Furthermore, while Iterator
is a general interface for many collections,
Cursor
is very much specific to linked lists. In other collections such as
Vec
a cursor does not make sense. So it makes little sense to make a trait
when it will only be used in one place.
- Using the
IterMut
linked list extensions
Insertion was added to IterMut
in the linked_list_extras
feature. Many of
these features could be added to it just as well. But, this overcrowds IterMut
with many methods that have nothing to do with iteration (such as deletion,
splitting etc.)
It makes sense to put these explicitly in their own type, and this can be
CursorMut
.
- Do not create cursors at all
Everything that cursors do can already be done, albeit in sometimes a less efficient way. Efficient code can be written by splitting linked lists often, and while this is a complicated way to do things, the rarity of the use case may justify keeping things how they are.
Prior art
This rust internals post describes an early attempt at making cursors. The language was in a different state when it was written (pre-1.0), so details have changed since then.
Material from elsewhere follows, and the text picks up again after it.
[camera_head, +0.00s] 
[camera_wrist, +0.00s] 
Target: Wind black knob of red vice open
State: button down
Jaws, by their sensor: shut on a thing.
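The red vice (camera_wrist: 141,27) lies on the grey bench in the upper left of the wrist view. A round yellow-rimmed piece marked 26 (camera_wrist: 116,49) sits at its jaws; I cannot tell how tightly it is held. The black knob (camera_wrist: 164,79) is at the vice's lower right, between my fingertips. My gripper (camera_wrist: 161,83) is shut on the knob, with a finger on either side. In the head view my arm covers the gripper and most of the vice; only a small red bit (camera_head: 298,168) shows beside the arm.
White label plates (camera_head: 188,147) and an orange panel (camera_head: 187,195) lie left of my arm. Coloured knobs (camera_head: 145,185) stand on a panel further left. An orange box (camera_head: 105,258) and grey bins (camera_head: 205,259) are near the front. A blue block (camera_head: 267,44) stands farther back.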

But this describes several different approaches to making cursors and where they led.
- Java-style iterators
Java (and other languages) tried to fix this by adding a remove
function to
their iterators. However, I feel this method would not be the best choice for
Rust (even for specific IterMut
s like those in LinkedList) since it diverges
from the expected behaviour of iterators.
Discussion on the issue tracker about how this is currently managed with
modifications to IterMut
. The consensus seems to be that it is incomplete, and
it is suggested to create a new Cursor
and CursorMut
types.
Unresolved questions
- How will this interface interact with iterators?
Will we keep both Iter
and Cursor
types? Implement one with another? I feel
like they should be different things, but there is reason to consolidate them.
- Only for linked lists?
Should we implement this for more collections? It could make sense for other collections, such as trees and arrays, but the design would have to be reworked.